> TASK PROMPT: Reproduce the following material exactly, including every line.

┄┄┄┄┄┄┄┄┄┄┄┄┄┄┄┄┄┄┄┄

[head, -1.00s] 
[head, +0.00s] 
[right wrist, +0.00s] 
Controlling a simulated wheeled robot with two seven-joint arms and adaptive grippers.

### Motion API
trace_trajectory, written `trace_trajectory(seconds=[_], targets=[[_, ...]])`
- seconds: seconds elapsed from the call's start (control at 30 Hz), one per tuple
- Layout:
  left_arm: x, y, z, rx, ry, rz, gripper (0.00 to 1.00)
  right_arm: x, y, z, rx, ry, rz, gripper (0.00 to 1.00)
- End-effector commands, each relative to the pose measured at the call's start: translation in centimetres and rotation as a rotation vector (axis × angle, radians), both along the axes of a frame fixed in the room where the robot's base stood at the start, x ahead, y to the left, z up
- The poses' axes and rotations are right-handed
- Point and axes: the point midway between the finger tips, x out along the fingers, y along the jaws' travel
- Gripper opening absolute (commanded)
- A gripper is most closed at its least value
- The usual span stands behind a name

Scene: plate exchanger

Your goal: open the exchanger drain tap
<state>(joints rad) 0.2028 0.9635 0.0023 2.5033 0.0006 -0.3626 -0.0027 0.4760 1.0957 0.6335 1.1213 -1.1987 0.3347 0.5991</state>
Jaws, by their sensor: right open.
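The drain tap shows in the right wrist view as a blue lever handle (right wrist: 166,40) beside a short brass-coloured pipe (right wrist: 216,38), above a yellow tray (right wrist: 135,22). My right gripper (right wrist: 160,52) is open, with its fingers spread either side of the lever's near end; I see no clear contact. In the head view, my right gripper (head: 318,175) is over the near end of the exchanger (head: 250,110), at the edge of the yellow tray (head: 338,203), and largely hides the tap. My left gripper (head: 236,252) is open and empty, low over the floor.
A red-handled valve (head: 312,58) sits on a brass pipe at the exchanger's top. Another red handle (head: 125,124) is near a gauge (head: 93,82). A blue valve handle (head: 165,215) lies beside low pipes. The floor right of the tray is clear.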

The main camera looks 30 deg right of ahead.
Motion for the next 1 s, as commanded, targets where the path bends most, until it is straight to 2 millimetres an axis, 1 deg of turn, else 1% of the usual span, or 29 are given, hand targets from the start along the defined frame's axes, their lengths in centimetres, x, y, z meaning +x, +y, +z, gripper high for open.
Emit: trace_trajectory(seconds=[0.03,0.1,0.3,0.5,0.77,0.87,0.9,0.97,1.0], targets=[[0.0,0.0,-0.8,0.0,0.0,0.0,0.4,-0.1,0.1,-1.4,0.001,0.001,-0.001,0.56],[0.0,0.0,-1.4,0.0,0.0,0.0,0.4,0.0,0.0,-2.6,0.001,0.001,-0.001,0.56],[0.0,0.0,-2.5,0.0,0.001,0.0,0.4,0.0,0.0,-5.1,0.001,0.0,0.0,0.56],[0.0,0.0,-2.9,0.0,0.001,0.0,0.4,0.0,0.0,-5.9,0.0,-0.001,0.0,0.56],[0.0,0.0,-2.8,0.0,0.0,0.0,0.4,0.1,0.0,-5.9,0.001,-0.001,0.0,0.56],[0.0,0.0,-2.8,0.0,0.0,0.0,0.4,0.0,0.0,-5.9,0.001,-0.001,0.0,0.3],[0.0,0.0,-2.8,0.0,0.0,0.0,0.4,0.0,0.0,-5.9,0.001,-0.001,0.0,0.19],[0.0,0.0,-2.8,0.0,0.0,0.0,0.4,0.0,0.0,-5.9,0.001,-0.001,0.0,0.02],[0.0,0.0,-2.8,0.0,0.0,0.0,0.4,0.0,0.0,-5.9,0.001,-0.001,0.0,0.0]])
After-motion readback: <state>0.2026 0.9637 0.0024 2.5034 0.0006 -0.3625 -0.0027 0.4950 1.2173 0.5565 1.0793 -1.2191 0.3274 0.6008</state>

┄┄┄┄┄┄┄┄┄┄┄┄┄┄┄┄┄┄┄┄

> ANSWER TO THE PROBLEM:
[head, -1.00s] 
[head, +0.00s] 
[right wrist, +0.00s] 
Controlling a simulated wheeled robot with two seven-joint arms and adaptive grippers.

### Motion API
trace_trajectory, written `trace_trajectory(seconds=[_], targets=[[_, ...]])`
- seconds: seconds elapsed from the call's start (control at 30 Hz), one per tuple
- Layout:
  left_arm: x, y, z, rx, ry, rz, gripper (0.00 to 1.00)
  right_arm: x, y, z, rx, ry, rz, gripper (0.00 to 1.00)
- End-effector commands, each relative to the pose measured at the call's start: translation in centimetres and rotation as a rotation vector (axis × angle, radians), both along the axes of a frame fixed in the room where the robot's base stood at the start, x ahead, y to the left, z up
- The poses' axes and rotations are right-handed
- Point and axes: the point midway between the finger tips, x out along the fingers, y along the jaws' travel
- Gripper opening absolute (commanded)
- A gripper is most closed at its least value
- The usual span stands behind a name

Scene: plate exchanger

Your goal: open the exchanger drain tap
<state>(joints rad) 0.2028 0.9635 0.0023 2.5033 0.0006 -0.3626 -0.0027 0.4760 1.0957 0.6335 1.1213 -1.1987 0.3347 0.5991</state>
Jaws, by their sensor: right open.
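The drain tap shows in the right wrist view as a blue lever handle (right wrist: 166,40) beside a short brass-coloured pipe (right wrist: 216,38), above a yellow tray (right wrist: 135,22). My right gripper (right wrist: 160,52) is open, with its fingers spread either side of the lever's near end; I see no clear contact. In the head view, my right gripper (head: 318,175) is over the near end of the exchanger (head: 250,110), at the edge of the yellow tray (head: 338,203), and largely hides the tap. My left gripper (head: 236,252) is open and empty, low over the floor.
A red-handled valve (head: 312,58) sits on a brass pipe at the exchanger's top. Another red handle (head: 125,124) is near a gauge (head: 93,82). A blue valve handle (head: 165,215) lies beside low pipes. The floor right of the tray is clear.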

The main camera looks 30 deg right of ahead.
Motion for the next 1 s, as commanded, targets where the path bends most, until it is straight to 2 millimetres an axis, 1 deg of turn, else 1% of the usual span, or 29 are given, hand targets from the start along the defined frame's axes, their lengths in centimetres, x, y, z meaning +x, +y, +z, gripper high for open.
Emit: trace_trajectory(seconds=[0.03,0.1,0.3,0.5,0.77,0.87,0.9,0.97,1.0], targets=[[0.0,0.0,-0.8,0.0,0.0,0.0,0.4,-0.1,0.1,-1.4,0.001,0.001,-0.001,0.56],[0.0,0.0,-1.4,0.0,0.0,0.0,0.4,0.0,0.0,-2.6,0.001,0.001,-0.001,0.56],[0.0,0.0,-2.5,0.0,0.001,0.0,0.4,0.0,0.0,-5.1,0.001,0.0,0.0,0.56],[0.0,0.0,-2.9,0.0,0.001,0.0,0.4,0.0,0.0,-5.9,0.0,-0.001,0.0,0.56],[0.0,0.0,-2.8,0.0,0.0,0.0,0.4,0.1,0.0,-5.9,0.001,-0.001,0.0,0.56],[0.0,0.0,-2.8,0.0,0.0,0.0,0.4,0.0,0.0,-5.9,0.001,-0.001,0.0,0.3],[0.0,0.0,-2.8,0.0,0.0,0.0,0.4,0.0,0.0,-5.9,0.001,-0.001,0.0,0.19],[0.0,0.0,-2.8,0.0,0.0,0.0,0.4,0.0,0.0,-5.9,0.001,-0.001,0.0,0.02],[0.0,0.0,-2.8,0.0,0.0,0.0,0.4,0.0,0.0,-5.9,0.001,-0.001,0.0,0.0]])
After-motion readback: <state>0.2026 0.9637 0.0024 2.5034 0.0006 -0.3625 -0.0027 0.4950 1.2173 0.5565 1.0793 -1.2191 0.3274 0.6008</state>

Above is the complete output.